Le grand arrêté du Comité de Salut public en date du 20 messidor (8 juillet
1794) autorisait
les districts à requérir les soldats des garnisons de l'intérieur pour
accélérer les travaux de la récolte et le battage des grains. M. Dommanget a
montré comment fonctionna cette réquisition de la main-d'œuvre militaire dans
le district de Crépy-en-Valois[8]. Quand
le calendrier révolutionnaire fut institué, on se mit dans beaucoup
d'endroits à interdire le repos du dimanche. Ainsi le représentant
Dartigoyte, par arrêté du 21 floréal an II, interdit de chômer le dimanche
sous peine pour les contrevenants d'être privés de distributions de grains et
de farines le jour qu'ils passeraient dans l'oisiveté. L'arrêté prescrivit en
outre la confection d'une liste des citoyens fainéants et suspects de chaque
commune. Les prêtres qui, par leurs conseils ou leurs prédications, auraient
été cause du chômage, pourraient être mis en arrestation. La politique
anticléricale prenait la forme d'une politique alimentaire. La
guerre à l'oisiveté était à l'ordre du jour. Les administrations locales
réclamaient l'obligation légale du travail. Le bureau des subsistances de
Toulouse demanda au même représentant Dartigoyte, le 29 floréal (18 mai 1794), d'ordonner « 1° que
toutes personnes accoutumées aux travaux de la campagne soient tenues d'y
vaquer sans relâche, tant que durera la récolte sous peine de punition ; 2°
que tout journalier qui exigerait un salaire au-dessus du maximum soit
également puni et qu'il lui soit enjoint de commencer la journée au soleil
levant et de ne la terminer qu'au soleil couchant ; 3° qu'il soit défendu à
tout propriétaire de capter les ouvriers en leur offrant an salaire au-dessus
du maximum sous peine d'être réputé suspect et contre-révolutionnaire, etc...
» Dartigoyte prit un arrêté conforme le 18 prairial ; il prononça que tout
citoyen ou citoyenne qui se refuserait au travail serait condamné à 100
livres d'amende et reclus pour trois mois et qu'en cas de coalition, les
refusants seraient considérés comme royalistes et conspirateurs. Il y aurait
une belle étude à faire sur le travail obligatoire sous la Terreur. LA RÉGLEMENTATION DES CULTURES. Pour
augmenter la quantité des denrées comestibles, certains pensaient â des
moyens héroïques.

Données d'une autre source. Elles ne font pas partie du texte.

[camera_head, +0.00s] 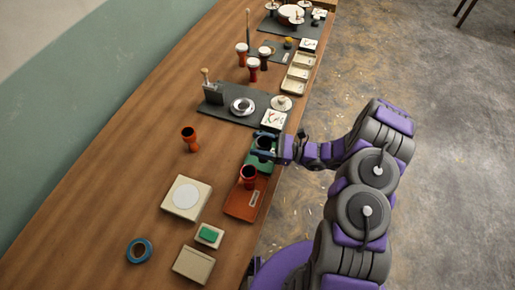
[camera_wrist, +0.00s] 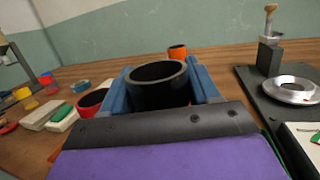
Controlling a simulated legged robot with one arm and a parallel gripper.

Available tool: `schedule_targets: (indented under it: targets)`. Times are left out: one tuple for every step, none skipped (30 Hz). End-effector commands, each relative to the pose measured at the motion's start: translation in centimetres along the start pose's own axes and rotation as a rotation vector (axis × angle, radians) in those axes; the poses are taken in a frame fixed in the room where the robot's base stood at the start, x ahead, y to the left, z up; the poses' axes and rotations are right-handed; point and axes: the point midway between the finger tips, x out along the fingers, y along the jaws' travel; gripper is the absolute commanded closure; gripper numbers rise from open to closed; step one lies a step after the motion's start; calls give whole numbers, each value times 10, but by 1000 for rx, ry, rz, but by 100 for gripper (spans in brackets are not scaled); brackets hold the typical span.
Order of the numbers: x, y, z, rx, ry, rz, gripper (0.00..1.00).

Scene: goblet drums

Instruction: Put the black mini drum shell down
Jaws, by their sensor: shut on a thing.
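The black mini drum shell (camera_wrist: 158,92) is a short open cylinder, upright between the blue fingers of my gripper (camera_wrist: 163,88) in the wrist view. In the head view the shell (camera_head: 264,144) shows small and dark between the fingers of my gripper (camera_head: 264,146). The gripper is shut on it, over or at the green tray (camera_head: 262,165) near the table's right edge. The arm and shell hide part of this tray. I cannot tell whether the shell touches it.
A red-orange tray (camera_head: 238,207) with a red goblet drum shell (camera_head: 249,184) lies just nearer. An orange goblet shell (camera_head: 190,145) stands to the left on bare wood. A dark mat (camera_head: 222,112) with a silver ring (camera_head: 242,106) and a white card box (camera_head: 273,120) lie beyond.

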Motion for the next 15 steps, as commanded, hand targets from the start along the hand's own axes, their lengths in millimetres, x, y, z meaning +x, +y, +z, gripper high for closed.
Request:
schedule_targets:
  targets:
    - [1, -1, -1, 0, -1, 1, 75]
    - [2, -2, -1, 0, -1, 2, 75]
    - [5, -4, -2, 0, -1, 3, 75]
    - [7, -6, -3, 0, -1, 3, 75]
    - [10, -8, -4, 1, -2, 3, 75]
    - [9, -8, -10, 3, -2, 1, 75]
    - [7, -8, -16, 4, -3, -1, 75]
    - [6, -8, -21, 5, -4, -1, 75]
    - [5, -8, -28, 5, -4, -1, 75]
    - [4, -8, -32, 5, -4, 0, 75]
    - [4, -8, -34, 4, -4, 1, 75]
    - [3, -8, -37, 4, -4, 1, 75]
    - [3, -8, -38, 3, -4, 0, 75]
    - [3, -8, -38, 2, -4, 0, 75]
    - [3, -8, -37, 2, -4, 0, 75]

Un vigneron de Tours, Chinantais, « propriétaire de
beaucoup de vignes », proposait à la Convention, dans une longue lettre qui
fut lue à la séance du 23 octobre 1793, de faire arracher toutes les jeunes
vignes plantées depuis cinq ans et de les transformer obligatoirement en
terres à blé. Il calculait que la culture de la vigne depuis 1763 avait
presque doublé d'étendue et qu'elle avait enlevé à la terre plus de 300.000
familles. Le mal, à l'en croire, avait empiré depuis la Révolution. « Dans le
vallon du Cher, depuis Montrichard jusqu'a Vilandry, 13 lieues de long, on
assure qu'il en a été planté (des vignes) plus de 1.500 arpents sur des terres excellentes.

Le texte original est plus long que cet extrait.